While he recognized the issues facing the state's transportation system, Fitzpatrick, R-Shell Knob, said he, too, voted against Proposition D. He said he did so solely because he thought its language was misleading with regard to a portion of the money that was set to go to the Missouri State Highway Patrol.
As for other ways to raise revenues for infrastructure, the only possibility Fitzpatrick said that seemed even somewhat feasible was a state sales tax on internet purchases. He said he didn't believe the "political will" exists in Jefferson City to create toll roads, and that turning control of lettered highways over to county governments may not even be legal.
"That’s currently a state obligation," he said. "If we were to tell the counties, ‘We’re going to give you these thousands of miles of roadways and no way to pay for it,' they may win a lawsuit on Hancock grounds.'"
The Hancock Amendment, as it is commonly referred to by lawmakers, requires voter approval for an increase in taxes greater than certain specified small amounts. The move would also be directly counter to Prop D, which was going to divert a portion of the tax revenues to city and county governments for their infrastructure needs.
As for simply allocating more of the state's budget to the Missouri Department of Transportation, Fitzpatrick said, it would require cuts to things such as education or social programs that would likely be unpopular.
In a statement emailed to the Globe by a spokesperson, Parson vowed to continue to explore ways to fund transportation projects but offered no specifics.
"Missouri voters have spoken on this issue," the governor's statement said. "I plan to continue to work with members of the Highway Commission, the General Assembly, and industry stakeholders to explore ways to meet our state's infrastructure needs moving forward. Missouri's future economic success is directly related to our ability to anticipate and meet the growing infrastructure demands of our state."
Travis Koestner, district engineer for MoDOT's Southwest District, said Wednesday that it's "business as usual" in the wake of Prop D's rejection and acknowledged that not getting the funds the measure would have raised will mean certain jobs either get pushed back or can't be completed.
"The dollars equate to projects," Koestner said, adding, "As we move forward, we have the target amount of money that should be coming in, or we project will be coming in, from the registrations, sales tax, gas tax. We appreciate the governor, lieutenant governor and the Legislature’s efforts to move this option forward, this is a direct result of the 21st Century Transportation Committee recommendations, so we appreciate that, but we also respect the vote."
In a statement released after the measure was defeated, MoDOT Director Patrick McKenna said "the people of Missouri have spoken, and we respect that."

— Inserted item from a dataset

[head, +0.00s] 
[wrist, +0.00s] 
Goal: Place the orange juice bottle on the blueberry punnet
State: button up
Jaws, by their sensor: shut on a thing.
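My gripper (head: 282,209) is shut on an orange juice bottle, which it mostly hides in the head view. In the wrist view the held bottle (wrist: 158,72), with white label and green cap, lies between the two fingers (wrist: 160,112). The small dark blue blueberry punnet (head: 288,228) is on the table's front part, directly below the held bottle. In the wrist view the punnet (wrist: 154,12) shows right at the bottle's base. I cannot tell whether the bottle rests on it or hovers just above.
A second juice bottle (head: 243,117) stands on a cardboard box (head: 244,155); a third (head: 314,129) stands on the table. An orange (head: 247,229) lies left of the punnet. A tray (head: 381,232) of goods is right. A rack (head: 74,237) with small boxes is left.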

"We will continue to do the best we can with what we have for as long as we can," McKenna's statement said. "Setting priorities among the many equally important transportation projects will be a tough job with limited resources, but we’ll continue to work closely with planning partners, local communities and customers to address Missouri’s most pressing needs.”
Many of Fitzpatrick's colleagues in the Legislature from Southwest Missouri supported Prop D and consider infrastructure funding an important issue, but so far none have proposed a way to proceed.
"I believe we do have to have more money for (transportation) funding and I think the Legislature will have to look at ways to shift some money on that, and I do think the infrastructure is very important for the state," said Bob Bromley, a newly elected state representative.
Bromley, R-Carl Junction, said as a soon-to-be freshman legislator, he did not yet know what method he would prefer to see used to provide more money for infrastructure.
Another newcomer to the state Legislature is Lane Roberts, a former Joplin police chief and director of the state's Department of Public Safety. He said on Wednesday that the rejection of Prop D "presents some real challenges" for lawmakers.
"The state patrol has some budgetary ties to transportation for obvious reasons," he said. "And probably of all the things we do in public safety, traffic is the most undervalued piece of that. The vast majority of fatalities on our state occur on roadways as opposed to other violent crimes. So when you have roads that aren’t efficient, it’s going to put some pressure on the patrol in maintaining safe roadways."
Roberts said safety and infrastructure will be among his "half-dozen highest priorities" as a lawmaker but didn't say specifically how he would like to see them funded.
"The idea of increasing taxes has always been difficult, and I’m not an advocate of that," he said. "I do want to take a look and see, is there money elsewhere? We may have to decide, what are we not going to fund in order to fund road repairs?"
Gas tax results
Proposition D, Missouri's proposed gas tax increase, was rejected on Tuesday 54 percent to 46 percent. The total number of "no" votes was 1,197,453 to 1,026,707 "yes" votes.